Opinion

OPINION | BRENDA BLAGG: Arkansas’ political filings continue to show strong influence of GOP

Filings reflect likely continuation of Republican dominance

The surprise, if there was one with the close of the state's political filing period last week, was that so many people actually want to hold office in this time of divided politics.

A total of 446 federal, state and district candidates filed by the March 1 deadline, according to the numbers reported by the Northwest Arkansas Democrat-Gazette.

That included 218 Republicans, 94 Democrats, 48 Libertarians, seven independents, seven write-ins and 72 candidates for nonpartisan judicial offices.

Those numbers would balloon if they included filings from local jurisdictions, but these 446 souls are the candidates for congressional offices, statewide office, the Legislature and the state judiciary.

The number reportedly is the highest of any election year without a presidential race since at least 1980. That's impressive, although it is due in part to the fact that every seat in the 135-member Arkansas Legislature is open this year.

That happens once a decade, after the Census forces a redrawing of district boundaries for both chambers of the Legislature.

The state Board of Apportionment's plan for redistricting, which set up the districts from which these candidates are running, has been challenged in federal court.

U.S. District Judge Lee Rudofsky recently dismissed the lawsuit, but attorneys for the American Civil Liberties Union are appealing his decision.

The ACLU filed the lawsuit on behalf of the Arkansas State Committee NAACP and the Arkansas Public Policy Panel, who claim the reapportionment map improperly dilutes minority voting power.

Judge Rudofsky's controversial decision maintained that only the U.S. attorney general has authority to bring a lawsuit under the Voting Rights Act. The judge gave the Justice Department five days to intervene but the Justice Department declined to respond to the tight deadline.

The legal fight continues, as it should. Nevertheless, for now, the new maps stand. And Arkansas is looking at a particularly busy primary election as a result of the filings that concluded last week.

Notably, almost half of the 446 candidates who put their names on the 2022 ballot are Republicans, which suggests the reddening of Arkansas continues in full swing.

Significantly, there will actually be more Republican primary races than general election contests for the state Legislature.

For generations in Arkansas, the Democratic primary was where most such decisions were made, but the reverse is true now.

Of the state legislative contests revealed by last week's filings, there will be 51 Republican primaries, including 26 contests challenging sitting Republicans. Only 48 of the seats have drawn candidates from both major parties.

The Libertarian Party has fielded a record 48 candidates for office this year, including for governor, other statewide offices and the Legislature.

The party's chairman notes that the Libertarian candidates give voters a choice in some races where there would otherwise be no general election opponent to the Republicans who have filed.

The absence of Democratic candidates for many of the offices is itself continuing evidence of the hold that Republicans have in Arkansas politics now.

Whatever ideological shift might occur within the Legislature as a result of this years' elections may come within the Republicans who actually win those party primaries.

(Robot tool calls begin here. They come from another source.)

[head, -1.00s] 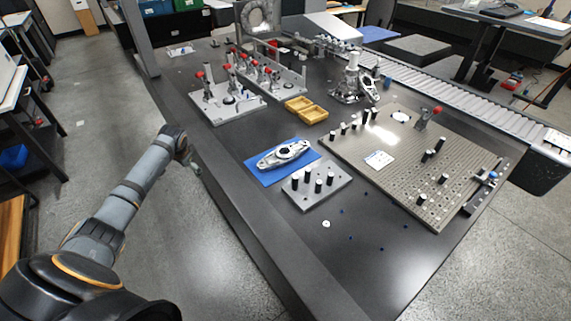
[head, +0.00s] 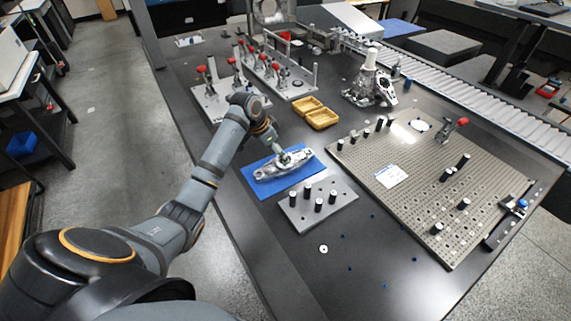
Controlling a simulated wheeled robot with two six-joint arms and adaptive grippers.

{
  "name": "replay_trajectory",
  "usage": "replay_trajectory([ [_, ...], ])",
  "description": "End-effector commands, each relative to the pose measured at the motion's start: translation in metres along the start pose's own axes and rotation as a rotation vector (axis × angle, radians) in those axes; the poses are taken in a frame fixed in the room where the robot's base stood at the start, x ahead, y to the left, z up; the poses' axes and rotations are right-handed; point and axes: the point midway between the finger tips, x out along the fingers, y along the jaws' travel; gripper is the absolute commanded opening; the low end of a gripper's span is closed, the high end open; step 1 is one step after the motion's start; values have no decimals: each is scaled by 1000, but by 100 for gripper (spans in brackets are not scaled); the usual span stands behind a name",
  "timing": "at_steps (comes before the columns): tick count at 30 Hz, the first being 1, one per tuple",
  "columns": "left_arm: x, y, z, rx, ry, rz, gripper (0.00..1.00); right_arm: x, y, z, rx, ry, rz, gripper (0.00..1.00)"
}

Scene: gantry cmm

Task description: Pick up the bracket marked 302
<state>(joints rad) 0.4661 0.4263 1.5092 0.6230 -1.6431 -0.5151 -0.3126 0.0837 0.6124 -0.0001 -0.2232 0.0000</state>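A silver elongated bracket (head: 272,172) lies on a blue mat (head: 309,174) near the middle of the dark table. No number on it is readable. My left gripper (head: 283,155) is at the bracket's upper middle, pointing down at it. The fingers are small and blend with the metal, so I cannot tell whether they touch or grip it. Part of the bracket is hidden behind the gripper. Another silver part (head: 384,91) is at a post-like fixture farther back; its marking is also unreadable. My right gripper is not in view.
A grey plate with black pegs (head: 297,214) stands just in front of the mat. Yellow trays (head: 317,113) and red-handled clamp fixtures (head: 210,98) are behind it. A large perforated plate (head: 405,205) is at right.

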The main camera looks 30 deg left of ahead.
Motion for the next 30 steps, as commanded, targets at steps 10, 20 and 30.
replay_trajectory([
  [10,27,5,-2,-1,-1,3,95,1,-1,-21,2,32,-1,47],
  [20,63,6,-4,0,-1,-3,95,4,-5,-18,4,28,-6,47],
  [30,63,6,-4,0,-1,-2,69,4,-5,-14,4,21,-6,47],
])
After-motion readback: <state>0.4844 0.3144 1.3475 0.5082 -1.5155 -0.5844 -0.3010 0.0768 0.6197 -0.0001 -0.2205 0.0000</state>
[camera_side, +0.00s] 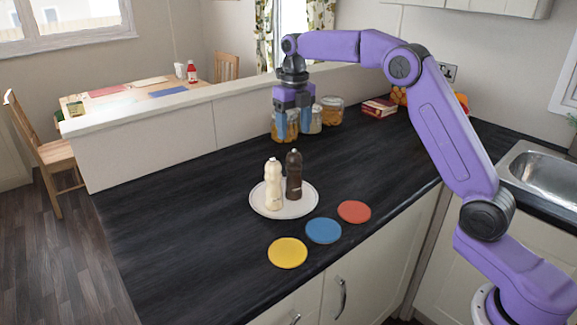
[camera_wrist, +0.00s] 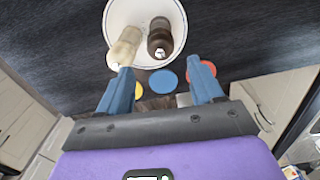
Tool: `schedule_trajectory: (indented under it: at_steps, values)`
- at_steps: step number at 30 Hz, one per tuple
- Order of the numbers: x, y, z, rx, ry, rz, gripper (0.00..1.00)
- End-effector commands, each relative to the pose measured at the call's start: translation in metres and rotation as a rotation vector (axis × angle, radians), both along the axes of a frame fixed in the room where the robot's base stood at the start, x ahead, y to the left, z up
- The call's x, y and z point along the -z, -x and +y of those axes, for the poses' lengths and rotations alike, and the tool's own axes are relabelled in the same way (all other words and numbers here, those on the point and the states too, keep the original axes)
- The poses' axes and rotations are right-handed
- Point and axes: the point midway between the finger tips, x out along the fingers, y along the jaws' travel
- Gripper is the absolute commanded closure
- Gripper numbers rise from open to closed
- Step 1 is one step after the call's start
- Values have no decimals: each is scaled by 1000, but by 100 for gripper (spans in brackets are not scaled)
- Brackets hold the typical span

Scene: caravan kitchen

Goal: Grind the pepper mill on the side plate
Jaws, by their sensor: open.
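A white side plate (camera_side: 311,204) lies on the dark worktop. On it stand a cream mill (camera_side: 273,186) at the left and a dark brown mill (camera_side: 294,176) at the right, both upright and slightly apart. The plate rim (camera_wrist: 112,22), the cream mill (camera_wrist: 125,45) and the brown mill (camera_wrist: 160,38) also show in the wrist view, ahead of my fingers. My gripper (camera_side: 291,138) points down above the worktop, behind the plate as the side view shows it. Its blue fingers are apart and empty, as the wrist view shows (camera_wrist: 164,88).
Yellow (camera_side: 288,253), blue (camera_side: 323,231) and red (camera_side: 354,212) discs lie in front of the plate. Glass jars (camera_side: 331,110) stand behind my gripper near the low wall (camera_side: 225,125). A sink (camera_side: 540,175) is at the right. The worktop left of the plate is clear.

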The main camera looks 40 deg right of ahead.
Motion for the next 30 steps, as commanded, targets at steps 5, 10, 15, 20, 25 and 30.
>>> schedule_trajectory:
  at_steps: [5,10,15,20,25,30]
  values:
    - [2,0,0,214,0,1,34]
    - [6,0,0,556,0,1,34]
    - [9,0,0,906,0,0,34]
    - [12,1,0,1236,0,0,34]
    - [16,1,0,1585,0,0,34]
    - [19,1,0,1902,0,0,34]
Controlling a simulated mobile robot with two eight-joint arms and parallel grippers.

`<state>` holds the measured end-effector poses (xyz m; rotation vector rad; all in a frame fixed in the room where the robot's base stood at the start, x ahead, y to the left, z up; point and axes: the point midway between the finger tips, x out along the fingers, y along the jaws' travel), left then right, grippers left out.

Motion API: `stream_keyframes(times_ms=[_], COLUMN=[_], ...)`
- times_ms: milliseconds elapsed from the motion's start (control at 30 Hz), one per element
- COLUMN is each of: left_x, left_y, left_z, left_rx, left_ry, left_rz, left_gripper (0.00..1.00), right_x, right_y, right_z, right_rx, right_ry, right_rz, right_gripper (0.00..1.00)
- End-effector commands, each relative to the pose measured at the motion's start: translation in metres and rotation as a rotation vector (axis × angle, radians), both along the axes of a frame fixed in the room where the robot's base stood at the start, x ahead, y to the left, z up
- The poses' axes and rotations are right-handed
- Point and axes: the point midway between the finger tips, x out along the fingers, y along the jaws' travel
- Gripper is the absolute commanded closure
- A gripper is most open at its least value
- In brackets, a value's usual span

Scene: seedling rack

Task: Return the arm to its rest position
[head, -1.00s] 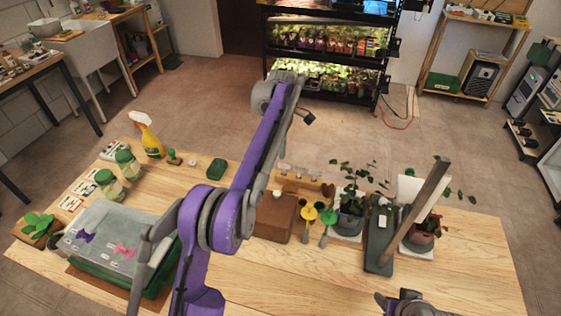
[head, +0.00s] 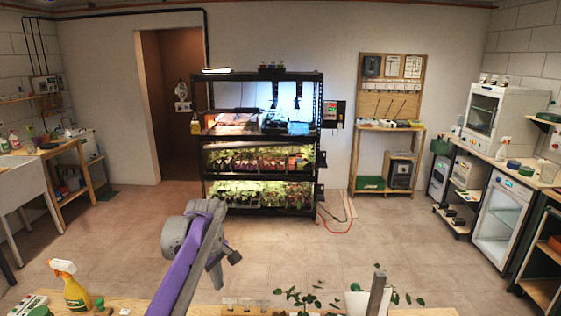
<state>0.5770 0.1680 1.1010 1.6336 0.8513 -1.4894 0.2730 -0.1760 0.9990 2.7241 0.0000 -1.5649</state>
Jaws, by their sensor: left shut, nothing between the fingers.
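My left arm rises from the bottom of the head view, a purple link with a grey joint at its upper end. My left gripper (head: 232,257) is small and dark at this end of the arm. It looks shut, with nothing held, and is over the floor beyond the bench, clear of the things around it. Its fingers are hard to make out.
The bench (head: 130,304) shows only along the bottom edge, with a spray bottle (head: 75,296) at left and leafy plants (head: 300,297) at right. A lit seedling rack (head: 262,160) stands at the back. The floor (head: 330,245) between is clear.

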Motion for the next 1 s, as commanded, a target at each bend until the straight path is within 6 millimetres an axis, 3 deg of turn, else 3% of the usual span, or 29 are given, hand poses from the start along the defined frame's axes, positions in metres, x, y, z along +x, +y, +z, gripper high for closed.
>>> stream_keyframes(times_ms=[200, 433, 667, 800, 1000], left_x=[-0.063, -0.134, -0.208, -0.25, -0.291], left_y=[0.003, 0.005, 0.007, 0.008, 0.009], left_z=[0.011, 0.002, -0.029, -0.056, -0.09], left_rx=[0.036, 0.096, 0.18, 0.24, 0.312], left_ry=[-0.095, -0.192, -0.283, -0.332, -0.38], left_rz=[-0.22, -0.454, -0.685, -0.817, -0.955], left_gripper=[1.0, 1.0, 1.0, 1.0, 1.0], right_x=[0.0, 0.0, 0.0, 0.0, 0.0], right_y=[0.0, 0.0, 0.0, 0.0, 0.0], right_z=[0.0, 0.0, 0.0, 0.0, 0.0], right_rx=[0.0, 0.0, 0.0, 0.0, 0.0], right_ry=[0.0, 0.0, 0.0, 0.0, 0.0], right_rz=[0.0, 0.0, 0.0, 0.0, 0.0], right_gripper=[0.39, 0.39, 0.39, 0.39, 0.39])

Remember, Republicans currently hold both of the state's U.S. Senate seats, all four congressional seats and all of the state constitutional offices plus Republican majorities in the House and Senate.

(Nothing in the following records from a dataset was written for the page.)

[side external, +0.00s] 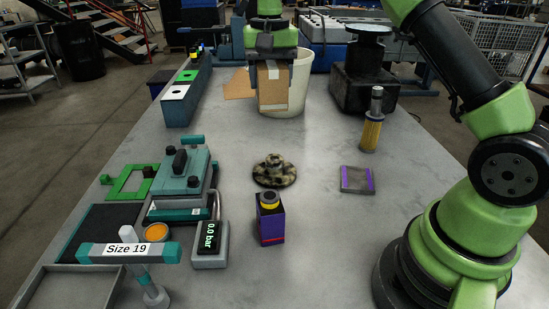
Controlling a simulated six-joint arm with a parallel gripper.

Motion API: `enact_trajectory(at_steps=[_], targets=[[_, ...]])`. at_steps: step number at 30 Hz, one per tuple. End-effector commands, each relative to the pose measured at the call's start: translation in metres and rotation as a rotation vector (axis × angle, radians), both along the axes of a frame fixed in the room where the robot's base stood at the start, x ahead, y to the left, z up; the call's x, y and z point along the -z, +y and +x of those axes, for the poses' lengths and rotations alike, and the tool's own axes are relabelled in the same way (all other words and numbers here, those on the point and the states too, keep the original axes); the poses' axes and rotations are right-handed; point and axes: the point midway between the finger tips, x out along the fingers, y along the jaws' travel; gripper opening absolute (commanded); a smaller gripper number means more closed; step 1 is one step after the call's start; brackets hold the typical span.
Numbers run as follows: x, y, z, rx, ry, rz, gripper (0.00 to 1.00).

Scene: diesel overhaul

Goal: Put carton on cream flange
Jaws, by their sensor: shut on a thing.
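The cream flange (274,174), mottled cream and black with a raised hub, lies flat mid-table, nearer the camera than the carton. Nothing rests on it.
The white bin (299,85) stands behind the carton. A purple box (270,222) with a yellow-ringed top is just in front of the flange. A yellow filter (371,125) and a flat grey-purple block (357,180) are to the right. A teal machine (183,175) is left.

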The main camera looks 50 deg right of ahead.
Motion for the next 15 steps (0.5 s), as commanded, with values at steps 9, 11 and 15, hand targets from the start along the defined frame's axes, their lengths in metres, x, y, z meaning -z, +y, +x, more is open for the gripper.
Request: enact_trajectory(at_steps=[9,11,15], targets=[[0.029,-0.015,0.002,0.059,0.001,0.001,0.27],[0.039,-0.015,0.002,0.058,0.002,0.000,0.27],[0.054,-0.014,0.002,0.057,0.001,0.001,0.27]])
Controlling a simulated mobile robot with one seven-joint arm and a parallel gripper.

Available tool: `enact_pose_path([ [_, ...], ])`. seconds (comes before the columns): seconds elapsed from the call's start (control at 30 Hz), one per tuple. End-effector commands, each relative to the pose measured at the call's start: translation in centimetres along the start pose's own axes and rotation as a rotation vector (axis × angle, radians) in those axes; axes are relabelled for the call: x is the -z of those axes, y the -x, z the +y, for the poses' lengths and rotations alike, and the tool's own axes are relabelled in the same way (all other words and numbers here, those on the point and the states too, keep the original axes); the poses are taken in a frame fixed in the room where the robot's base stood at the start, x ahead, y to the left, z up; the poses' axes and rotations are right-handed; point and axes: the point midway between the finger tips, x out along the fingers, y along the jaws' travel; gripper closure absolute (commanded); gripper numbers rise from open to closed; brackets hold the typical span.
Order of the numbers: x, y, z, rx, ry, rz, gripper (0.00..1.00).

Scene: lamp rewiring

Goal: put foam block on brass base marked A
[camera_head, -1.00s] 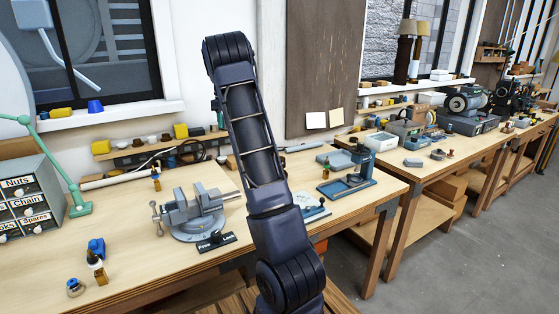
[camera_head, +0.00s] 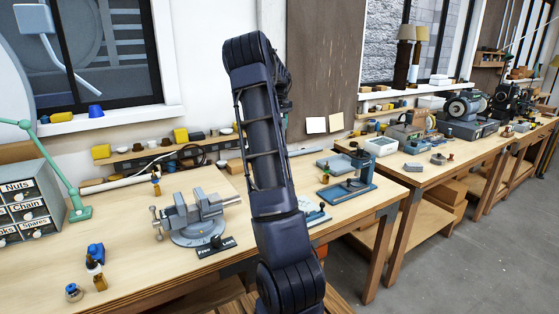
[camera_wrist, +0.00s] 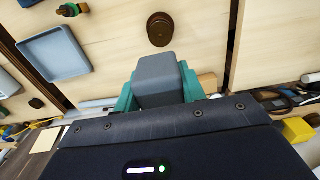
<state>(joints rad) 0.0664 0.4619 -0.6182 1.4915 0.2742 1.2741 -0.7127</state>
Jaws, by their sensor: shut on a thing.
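My gripper (camera_wrist: 158,88) has teal fingers and is shut on a grey block, the foam block (camera_wrist: 160,75), in the wrist view. A small dark brown round piece (camera_wrist: 160,29) stands on the bench just beyond the block, apart from it in the picture. It may be a brass base, but I can read no letter on it. In the head view my arm covers most of the gripper and the block, and I cannot pick out the round piece there.
A blue-grey tray (camera_wrist: 55,55) lies left of the block in the wrist view. In the head view a grey vise (camera_head: 195,215) stands on the near bench (camera_head: 130,270), with a green lamp (camera_head: 65,185) at left. A window sill and shelf line the wall.

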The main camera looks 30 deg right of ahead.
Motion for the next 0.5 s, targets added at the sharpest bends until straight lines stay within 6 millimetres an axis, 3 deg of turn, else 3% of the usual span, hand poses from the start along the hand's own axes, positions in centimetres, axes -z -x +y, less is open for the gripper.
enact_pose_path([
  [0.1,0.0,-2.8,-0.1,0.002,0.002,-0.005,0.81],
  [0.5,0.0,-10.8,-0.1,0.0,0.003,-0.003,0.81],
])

One of those Senates seats, all of the congressional seats and state offices are up for election this year along with all those legislative seats.

The federal offices are not term-limited and incumbents are seeking re-election for each of those posts. The federal incumbents each face either primary or general election challenges, or both.

Most, if not all, of the federal offices are likely to stay in Republican hands, although they could go to different Republicans.

That's true, too, of the state's constitutional offices, although there will definitely be some new faces in several of the constitutional offices.

Term limits will end the service of the current governor and several other statehouse officials.

In some cases, the expected "new" faces in those offices may result from office shifts, where candidates term-limited in offices they now hold are running for different statehouse offices this year.

The result, still, will likely be a continuing Republican grip on Arkansas' major federal and state offices as well as on the Legislature.